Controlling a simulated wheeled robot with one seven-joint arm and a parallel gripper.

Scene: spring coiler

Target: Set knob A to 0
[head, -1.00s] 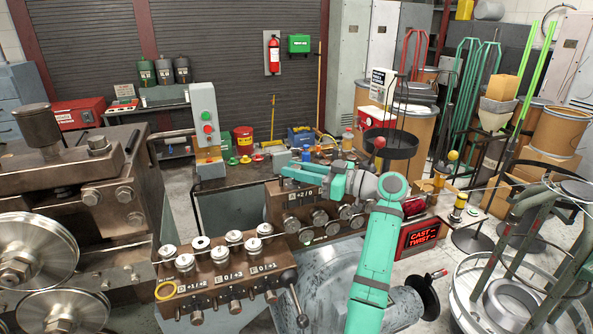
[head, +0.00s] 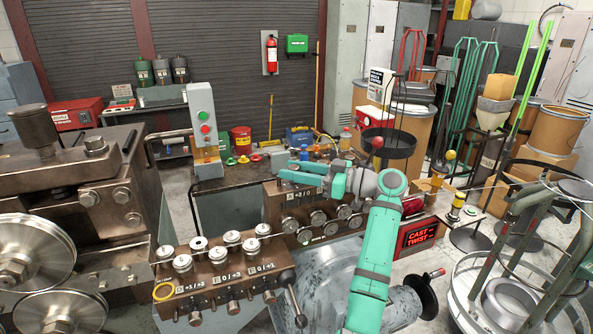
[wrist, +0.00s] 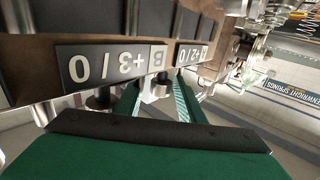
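The plate for knob A (head: 305,194) reads +2/0 in the head view, on the brown block behind the front knob block. My gripper (head: 284,170), teal, is over the top edge of that block and partly covers it. In the wrist view the plates are upside down: the A plate (wrist: 192,56) is partly cut off by the block's parts, and a B plate (wrist: 112,66) reads +3/0. My green fingers (wrist: 155,88) stand apart under these plates. A small dark peg shows between them; I cannot tell whether it is knob A or whether they touch it.
Several round metal knobs (head: 318,217) line the brown block. The front knob block (head: 215,283) carries more knobs and a black-handled lever (head: 287,278). A cluttered bench (head: 235,178) lies behind.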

[EXERCISE DETAILS]
Leave out any pictures, please, and quote only the lines from the top of the data through the line that contains "[head, +0.00s]".

[WRITTEN ANSWER]
Controlling a simulated wheeled robot with one seven-joint arm and a parallel gripper.

Scene: spring coiler

Target: Set knob A to 0
[head, -1.00s] 
[head, +0.00s] 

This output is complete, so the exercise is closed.